*** Input for this task

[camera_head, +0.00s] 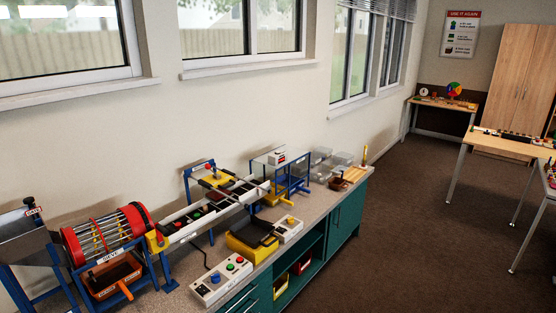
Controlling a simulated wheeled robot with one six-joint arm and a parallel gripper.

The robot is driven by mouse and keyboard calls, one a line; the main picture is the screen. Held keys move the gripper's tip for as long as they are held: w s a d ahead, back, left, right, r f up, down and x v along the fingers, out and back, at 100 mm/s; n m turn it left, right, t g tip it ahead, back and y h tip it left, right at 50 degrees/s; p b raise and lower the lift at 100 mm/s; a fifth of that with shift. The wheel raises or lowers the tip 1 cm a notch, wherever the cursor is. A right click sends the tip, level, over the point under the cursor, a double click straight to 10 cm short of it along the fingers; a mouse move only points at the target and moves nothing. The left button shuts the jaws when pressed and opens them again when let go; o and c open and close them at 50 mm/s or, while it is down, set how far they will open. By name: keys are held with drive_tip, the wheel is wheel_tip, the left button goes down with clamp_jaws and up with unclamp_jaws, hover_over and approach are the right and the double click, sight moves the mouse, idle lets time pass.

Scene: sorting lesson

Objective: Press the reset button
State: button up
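No button label reading "reset" is legible, so I cannot tell which button is the reset one. A smaller white box (288,229) further along carries a yellow button (291,220). My gripper is not in view.
The counter (335,206) runs along the window wall. It bears a red-ended drum sieve (108,236), a brown tray (112,277), a yellow bin (250,245) and clear boxes (322,158). The brown floor (400,235) beside it is open. Tables (505,147) stand at the right.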

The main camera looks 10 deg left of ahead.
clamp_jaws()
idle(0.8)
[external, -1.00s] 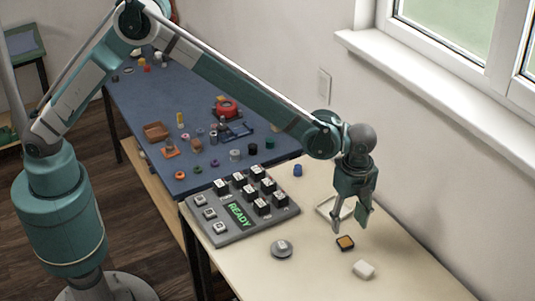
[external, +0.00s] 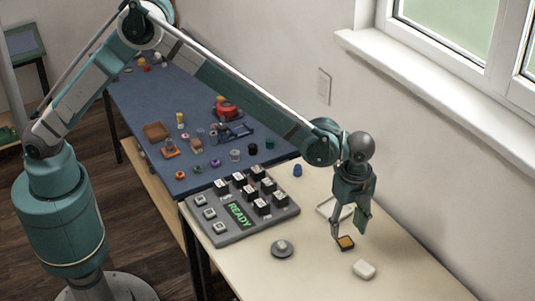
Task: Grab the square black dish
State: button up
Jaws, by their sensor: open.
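The square black dish (external: 346,243) is small, with a dark rim and an orange-yellow inside. It lies on the cream table (external: 310,275) in the external view. My gripper (external: 350,237) points down right at the dish, with its jaws apart. One fingertip is by the dish's left back edge and the other is behind it to the right. I cannot tell whether either finger touches the dish. Nothing is held between the fingers.
A pale square tray (external: 325,208) sits behind my gripper. A round grey knob (external: 282,249) and a button panel (external: 240,208) are to the left. The cream table's front right is clear.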

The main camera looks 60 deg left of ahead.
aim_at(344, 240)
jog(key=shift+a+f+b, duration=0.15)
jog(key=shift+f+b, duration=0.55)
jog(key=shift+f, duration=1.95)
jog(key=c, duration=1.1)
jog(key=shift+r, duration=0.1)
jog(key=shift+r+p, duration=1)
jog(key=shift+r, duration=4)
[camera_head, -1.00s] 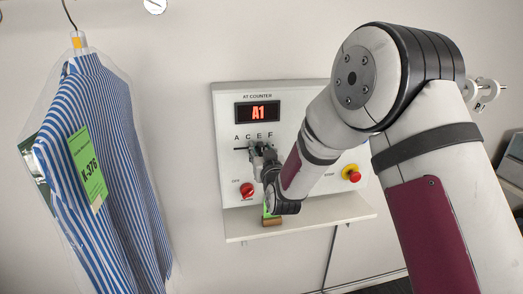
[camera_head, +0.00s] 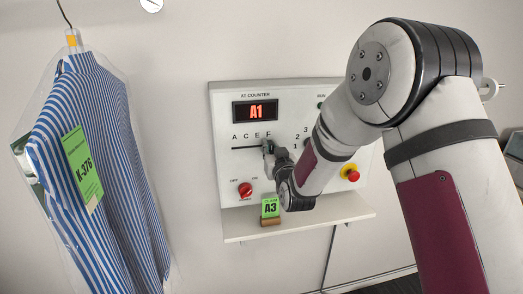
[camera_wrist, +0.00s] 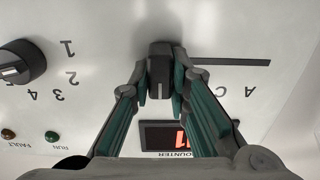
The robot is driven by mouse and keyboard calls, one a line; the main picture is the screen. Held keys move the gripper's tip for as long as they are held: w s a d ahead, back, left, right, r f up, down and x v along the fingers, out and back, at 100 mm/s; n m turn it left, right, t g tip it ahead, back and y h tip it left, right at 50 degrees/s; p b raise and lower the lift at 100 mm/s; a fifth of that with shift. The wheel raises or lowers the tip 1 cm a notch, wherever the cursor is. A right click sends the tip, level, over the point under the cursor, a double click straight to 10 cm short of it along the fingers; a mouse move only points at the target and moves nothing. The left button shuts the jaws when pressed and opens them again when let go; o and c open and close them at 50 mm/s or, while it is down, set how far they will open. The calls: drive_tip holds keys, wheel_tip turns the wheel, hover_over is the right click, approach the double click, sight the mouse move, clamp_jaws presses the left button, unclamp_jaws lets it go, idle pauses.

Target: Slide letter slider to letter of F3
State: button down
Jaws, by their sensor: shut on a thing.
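The letter slider's dark knob (camera_wrist: 160,72) is between my gripper's fingers in the wrist view, which sees the panel upside down. My gripper (camera_head: 268,148) is shut on the knob, at the right end of the slot (camera_head: 244,148), just below the letter F (camera_head: 268,135) in the head view. The bare slot runs left under A and C. In the wrist view my fingers hide E and F. The red display (camera_head: 256,111) reads A1. The control panel (camera_head: 222,165) is white and upright.
A green card reading A3 (camera_head: 270,208) stands in a brown holder on the shelf (camera_head: 240,230) below. A red knob (camera_head: 245,190) is at the panel's lower left, a red stop button (camera_head: 349,172) at right. A number dial (camera_wrist: 20,62) is nearby. A bagged striped shirt (camera_head: 90,170) hangs left.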

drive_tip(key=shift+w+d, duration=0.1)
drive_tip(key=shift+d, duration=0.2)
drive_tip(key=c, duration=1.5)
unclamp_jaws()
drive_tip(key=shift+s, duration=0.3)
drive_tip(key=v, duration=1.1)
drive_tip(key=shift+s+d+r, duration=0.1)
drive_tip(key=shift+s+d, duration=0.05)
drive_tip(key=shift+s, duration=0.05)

******

Goal: Begin with the first line of the records and repeat every line up to the one with "Objective: Press the reset button", counting that line too. Pictures are not part of the copy.

Answer to the task:
[camera_head, +0.00s] 
Controlling a simulated wheeled robot with one six-joint arm and a parallel gripper.

The robot is driven by mouse and keyboard calls, one a line; the main picture is the screen. Held keys move the gripper's tip for as long as they are held: w s a d ahead, back, left, right, r f up, down and x v along the fingers, out and back, at 100 mm/s; n m turn it left, right, t g tip it ahead, back and y h tip it left, right at 50 degrees/s; p b raise and lower the lift at 100 mm/s; a fifth of that with shift. The wheel raises or lowers the tip 1 cm a notch, wherever the cursor is. A right click sends the tip, level, over the point under the cursor, a double click straight to 10 cm short of it along the fingers; a mouse move only points at the target and moves nothing. The left button shuts the jaws when pressed and opens them again when let go; o and c open and close them at 50 mm/s or, while it is down, set how far they will open. By name: keys are held with drive_tip, the wheel is wheel_tip, the left button goes down with clamp_jaws and up with unclamp_jaws, hover_over and approach are the right and the double click, sight moves the mouse, idle lets time pass.

Scene: sorting lesson

Objective: Press the reset button

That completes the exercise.